An author is targeted by a fan who just can’t let her go.
Arden Bowie has had plenty of tragedy in her life, but now she’s finally on top. After her parents died when she was a teenager, she moved from Brooklyn to Ohio to live with her aunt, uncle, and cousins. She soon became part of their loving family and grew up to become a writer and bookseller. When her debut novel is published, she meets Dustin Dubecki at her first event. He showers her with praise, asks for writing advice, and wants to take her out for coffee. Arden tells herself he’s just a little awkward, but then he keeps showing up at her local events—and, even stranger, she’s sure she sees him lurking at her event in New York City. When he bursts into her apartment one night and assaults her, Arden’s calm life is shattered.
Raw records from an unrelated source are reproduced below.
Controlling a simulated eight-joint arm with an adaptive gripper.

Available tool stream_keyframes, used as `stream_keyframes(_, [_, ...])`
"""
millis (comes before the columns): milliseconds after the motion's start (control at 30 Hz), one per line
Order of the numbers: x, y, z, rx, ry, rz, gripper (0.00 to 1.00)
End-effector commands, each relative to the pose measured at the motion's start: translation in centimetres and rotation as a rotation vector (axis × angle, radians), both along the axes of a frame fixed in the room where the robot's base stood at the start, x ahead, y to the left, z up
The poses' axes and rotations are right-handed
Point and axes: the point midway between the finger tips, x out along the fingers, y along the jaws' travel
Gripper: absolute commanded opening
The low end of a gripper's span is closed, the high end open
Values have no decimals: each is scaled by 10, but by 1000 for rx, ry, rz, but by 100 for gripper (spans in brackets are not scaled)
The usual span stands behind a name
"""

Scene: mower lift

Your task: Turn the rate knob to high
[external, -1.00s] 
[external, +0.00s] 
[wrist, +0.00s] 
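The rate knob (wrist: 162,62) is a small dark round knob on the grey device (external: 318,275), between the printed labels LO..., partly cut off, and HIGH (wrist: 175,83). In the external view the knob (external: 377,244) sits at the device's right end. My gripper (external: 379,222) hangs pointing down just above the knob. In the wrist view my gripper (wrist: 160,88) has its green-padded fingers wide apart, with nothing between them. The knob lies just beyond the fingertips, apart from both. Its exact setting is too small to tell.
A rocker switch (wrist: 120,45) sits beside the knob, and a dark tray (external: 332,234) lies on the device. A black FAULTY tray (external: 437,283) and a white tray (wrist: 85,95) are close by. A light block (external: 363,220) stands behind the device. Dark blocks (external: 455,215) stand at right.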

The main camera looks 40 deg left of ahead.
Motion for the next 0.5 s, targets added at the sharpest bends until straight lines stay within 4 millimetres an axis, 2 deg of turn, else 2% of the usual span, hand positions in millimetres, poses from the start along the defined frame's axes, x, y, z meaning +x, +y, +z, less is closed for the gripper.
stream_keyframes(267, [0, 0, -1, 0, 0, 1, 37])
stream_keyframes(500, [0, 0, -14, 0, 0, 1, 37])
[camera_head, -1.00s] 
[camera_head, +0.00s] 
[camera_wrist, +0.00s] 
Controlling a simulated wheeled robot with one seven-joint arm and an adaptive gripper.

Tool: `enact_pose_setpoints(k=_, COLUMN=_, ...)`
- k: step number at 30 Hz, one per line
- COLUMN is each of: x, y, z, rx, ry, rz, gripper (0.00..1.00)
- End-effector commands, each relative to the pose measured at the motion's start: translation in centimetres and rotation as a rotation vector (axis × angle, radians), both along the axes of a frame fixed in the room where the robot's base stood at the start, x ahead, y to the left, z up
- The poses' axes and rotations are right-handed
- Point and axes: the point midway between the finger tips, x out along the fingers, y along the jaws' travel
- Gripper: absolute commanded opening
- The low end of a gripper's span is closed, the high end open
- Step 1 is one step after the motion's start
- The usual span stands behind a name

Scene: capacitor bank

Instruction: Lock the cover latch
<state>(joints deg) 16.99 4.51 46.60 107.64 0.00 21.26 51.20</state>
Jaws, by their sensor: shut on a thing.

Dustin gets a five-year sentence at a psychiatric facility; Arden spends most of that time rebuilding her sense of stability. Eventually, she moves to Oregon to start a new life where Dustin can never find her. But even though she has a beautiful home, a thriving career, a doting family, new friends, and even a potential love interest in a former cop named Gideon Riley, Arden can’t escape Dustin’s rage when his sentence is finally up. Roberts toggles between Arden’s point of view and Dustin’s, giving the reader occasional glimpses into his extremely twisted mindset. Although Arden’s attempts to escape Dustin are engrossing, the story stalls in the middle when far too many pages are dedicated to Arden purchasing and decorating a house. But the excitement picks back up when Dustin, a truly odious villain, re-enters the story. It’s also satisfying to see Arden grow into someone who refuses to be a victim, even as she deals with horrifying circumstances.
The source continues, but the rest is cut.